The primary judge awarded damages to both respondents in the amounts that each had paid under the agreements, on the basis of expert evidence given by Mr Potter. Mr Potter had presented three different damages scenarios. Scenario 1, which was his preferred scenario and was the basis on which the primary judge awarded damages, assumed that Yatango Mobile did not own or have a licence in relation to the intellectual property. That assumption was incorrect in circumstances where Yatango Mobile had a licence to use the intellectual property in its business.
In summary, the appellants alleged that her Honour erred in: concluding that but for the misleading or deceptive conduct the respondents would not have entered into the agreements (Grounds 1-6 and 10); the assessment of damages (Ground 7); going beyond the contractual warranties in considering LK Investment's misleading and deceptive conduct claim (Ground 8); characterising the "roll-up" representation as a representation about a future matter (Ground 9); and failing to apportion responsibility to Yatango Mobile (Grounds 11-16).
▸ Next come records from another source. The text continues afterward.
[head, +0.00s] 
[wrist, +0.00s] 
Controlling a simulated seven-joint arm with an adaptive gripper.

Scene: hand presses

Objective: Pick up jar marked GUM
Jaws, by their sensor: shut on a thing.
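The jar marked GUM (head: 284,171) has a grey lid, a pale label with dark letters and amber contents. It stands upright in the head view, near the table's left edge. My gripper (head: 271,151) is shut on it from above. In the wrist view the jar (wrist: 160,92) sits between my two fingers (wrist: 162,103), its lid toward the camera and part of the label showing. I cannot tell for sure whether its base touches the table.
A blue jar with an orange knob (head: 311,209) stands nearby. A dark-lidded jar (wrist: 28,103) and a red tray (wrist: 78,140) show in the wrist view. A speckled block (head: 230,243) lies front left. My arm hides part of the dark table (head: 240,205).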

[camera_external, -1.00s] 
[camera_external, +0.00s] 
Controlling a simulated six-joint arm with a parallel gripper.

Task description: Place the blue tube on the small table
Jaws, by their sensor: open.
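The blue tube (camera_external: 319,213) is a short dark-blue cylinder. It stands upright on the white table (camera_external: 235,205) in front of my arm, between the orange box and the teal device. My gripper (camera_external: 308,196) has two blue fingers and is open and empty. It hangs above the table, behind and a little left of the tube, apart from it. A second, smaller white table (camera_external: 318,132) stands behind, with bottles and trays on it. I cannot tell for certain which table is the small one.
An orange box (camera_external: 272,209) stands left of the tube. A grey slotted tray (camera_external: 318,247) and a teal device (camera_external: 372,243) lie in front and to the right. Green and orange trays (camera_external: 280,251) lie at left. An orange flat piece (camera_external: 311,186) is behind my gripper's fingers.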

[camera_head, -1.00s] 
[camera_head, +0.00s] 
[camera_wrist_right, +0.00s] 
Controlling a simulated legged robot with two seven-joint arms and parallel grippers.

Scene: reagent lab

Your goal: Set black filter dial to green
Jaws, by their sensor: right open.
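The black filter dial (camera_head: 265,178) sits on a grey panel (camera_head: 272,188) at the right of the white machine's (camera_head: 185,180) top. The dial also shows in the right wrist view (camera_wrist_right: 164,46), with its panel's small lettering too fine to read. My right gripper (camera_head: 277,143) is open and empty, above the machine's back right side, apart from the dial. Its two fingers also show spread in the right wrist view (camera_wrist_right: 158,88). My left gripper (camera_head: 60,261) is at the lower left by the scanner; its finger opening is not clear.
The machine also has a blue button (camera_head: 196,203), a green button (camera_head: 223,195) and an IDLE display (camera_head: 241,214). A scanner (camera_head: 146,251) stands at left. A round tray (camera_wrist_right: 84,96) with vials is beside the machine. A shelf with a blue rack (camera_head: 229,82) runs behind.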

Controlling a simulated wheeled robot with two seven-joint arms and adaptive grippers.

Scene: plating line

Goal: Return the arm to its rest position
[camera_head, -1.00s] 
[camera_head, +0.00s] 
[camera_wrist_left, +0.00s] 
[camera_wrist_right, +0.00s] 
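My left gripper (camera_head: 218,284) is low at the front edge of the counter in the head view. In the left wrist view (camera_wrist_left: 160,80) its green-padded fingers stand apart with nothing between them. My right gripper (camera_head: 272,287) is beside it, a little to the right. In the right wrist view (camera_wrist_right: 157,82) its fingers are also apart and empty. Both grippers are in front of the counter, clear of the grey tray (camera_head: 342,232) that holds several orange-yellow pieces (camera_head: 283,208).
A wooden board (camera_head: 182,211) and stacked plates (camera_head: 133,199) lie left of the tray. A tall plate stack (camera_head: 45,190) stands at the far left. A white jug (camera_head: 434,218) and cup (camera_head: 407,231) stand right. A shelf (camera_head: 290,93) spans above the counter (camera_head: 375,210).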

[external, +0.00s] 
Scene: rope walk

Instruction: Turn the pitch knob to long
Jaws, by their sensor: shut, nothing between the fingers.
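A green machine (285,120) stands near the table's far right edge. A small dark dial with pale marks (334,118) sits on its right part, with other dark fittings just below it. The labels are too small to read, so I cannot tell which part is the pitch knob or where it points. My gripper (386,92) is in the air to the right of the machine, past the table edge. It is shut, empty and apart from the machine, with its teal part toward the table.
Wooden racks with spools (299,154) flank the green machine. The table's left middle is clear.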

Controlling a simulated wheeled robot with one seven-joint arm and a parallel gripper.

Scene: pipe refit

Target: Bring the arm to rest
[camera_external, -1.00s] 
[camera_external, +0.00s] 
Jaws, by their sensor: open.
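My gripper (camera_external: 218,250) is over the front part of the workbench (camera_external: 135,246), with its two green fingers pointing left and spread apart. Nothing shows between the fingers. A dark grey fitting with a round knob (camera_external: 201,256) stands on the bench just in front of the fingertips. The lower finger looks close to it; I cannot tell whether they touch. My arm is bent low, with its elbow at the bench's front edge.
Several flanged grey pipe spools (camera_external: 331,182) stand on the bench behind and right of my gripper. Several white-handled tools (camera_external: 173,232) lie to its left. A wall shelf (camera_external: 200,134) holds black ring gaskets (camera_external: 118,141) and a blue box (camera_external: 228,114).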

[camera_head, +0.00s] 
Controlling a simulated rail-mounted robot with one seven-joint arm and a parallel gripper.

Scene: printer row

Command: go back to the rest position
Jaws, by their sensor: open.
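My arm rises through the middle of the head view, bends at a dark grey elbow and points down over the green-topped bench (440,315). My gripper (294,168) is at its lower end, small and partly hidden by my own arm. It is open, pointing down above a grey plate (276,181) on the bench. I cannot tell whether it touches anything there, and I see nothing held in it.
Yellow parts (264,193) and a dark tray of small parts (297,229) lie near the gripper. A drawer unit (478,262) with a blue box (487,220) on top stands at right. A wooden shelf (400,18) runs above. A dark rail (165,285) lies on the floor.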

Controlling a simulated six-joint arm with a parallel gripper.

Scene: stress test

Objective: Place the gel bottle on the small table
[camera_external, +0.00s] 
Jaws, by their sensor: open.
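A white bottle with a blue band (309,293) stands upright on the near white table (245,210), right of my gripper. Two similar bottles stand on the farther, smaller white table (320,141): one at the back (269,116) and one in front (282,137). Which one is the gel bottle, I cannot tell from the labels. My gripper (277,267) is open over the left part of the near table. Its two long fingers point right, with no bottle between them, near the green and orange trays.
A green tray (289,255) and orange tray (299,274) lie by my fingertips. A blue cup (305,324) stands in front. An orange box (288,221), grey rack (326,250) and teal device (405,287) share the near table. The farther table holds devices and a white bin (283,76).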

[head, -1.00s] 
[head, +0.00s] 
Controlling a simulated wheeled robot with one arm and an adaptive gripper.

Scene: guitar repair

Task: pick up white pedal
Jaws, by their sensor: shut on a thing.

In the event the appellants were successful, the respondents relied on a Notice of Cross Appeal, the sole ground of which related to damages on the breach of contractual warranties claim. Both respondents accepted that if the Court upheld Ground 7 of the Notices of Appeal, the cross-appeals could not succeed.
The Court (Mitchelmore JA; Simpson and Basten AJJA agreeing) held:
(1) As to Grounds 1 to 6 and 10, the respondents had established that they would not have entered into either of the two share purchase agreements if they had known the true position as to the ownership of the intellectual property: [58]-[65], [78]. The respondents did not establish that they would not have entered into the transaction had they known the true position regarding the licensing and the "roll-up" representations, but this was inconsequential given the conclusion on the representations as to ownership of the intellectual property: [79]-[81].
Abigroup Contractors Pty Ltd v Sydney Catchment Authority (No 3) (2006) 67 NSWLR 341; [2006] NSWCA 282; Travel Compensation Fund v Tambree (2006) 224 CLR 627; [2006] HCA 69; Marks v GIO Australia Holdings Ltd (1998) 196 CLR 494; [1998] HCA 69; Wyzenbeek v Australasian Marine Imports Pty Ltd (in Liq) (2019) 272 FCR 373; [2019] FCAFC 167 considered.
(2) As to Ground 7, her Honour's conclusion that damages should be assessed under Scenario 1 did not account for the expert's acceptance that if Yatango Mobile had a licence to use the intellectual property (as was the fact), the assumption that underpinned Scenario 1 was incorrect and his conclusion on this Scenario would be wrong (although he could not say to what extent): [89]-[94]. Of the three scenarios Mr Potter advanced in his report, the appellants contended that Scenario 3 most closely approximated the reality of the arrangements between Yatango Mobile and BJYP; and it should govern the award of damages: [96]-[101].
(3) As to Ground 8, the primary judge appreciated the limited nature of the claim made by LK Investments and dealt with Stav Investments' claims regarding the pre-contractual representations separately from the contractual warranties. Her Honour did not err in considering the pre-contractual communications as part of the context in which the contractual warranties were given: [105]-[107].
Australian Competition and Consumer Commission v TPG Internet Pty Ltd (2013) 250 CLR 640; [2013] HCA 54; Campbell v Backoffice Investments Pty Ltd (2009) 238 CLR 304; [2009] HCA 25 considered.
(4) As to Ground 9, the primary judge did not err in characterising the roll-up representation, being an unconditional promise to perform by a particular date that formed part of the contractual obligations, as the making of a representation as to a future matter: [109]-[112].
Futuretronics International Pty Ltd v Gadzhis [1992] 2 VR 217 applied; Secure Parking Pty Ltd v Woollahra Municipal Council [2016] NSWCA 154; Stone v Chappel (2017) 128 SASR 165; [2017] SASCFC 7 considered.
(5) As to Ground 11-16, although it was the two individual appellants who engaged in the discussions that led to the giving of the warranties, and not Yatango Mobile, the warranties in the sale and purchase agreements were expressly provided, "jointly and severally", by the appellants and Yatango Mobile: [118]-[120]. In these circumstances, Yatango Mobile was a concurrent wrongdoer to which 20 per cent of the liability should be apportioned: [121].
DSHE Holdings Ltd (Receivers and Managers) (in liq) v Potts; HSBC Bank Ltd v Abboud; Potts v National Australia Bank Ltd [2022] NSWCA 165; (2022) 405 ALR 70; Smith v Zhang [2012] NSWCA 142; 60 MVR 525 considered; Robinson v 470 St Kilda Road Pty Ltd (2018) 263 FCR 572; [2018] FCAFC 84 distinguished.
(6) In light of the reasoning given in allowing Ground 7, the cross-appeals are dismissed: [124].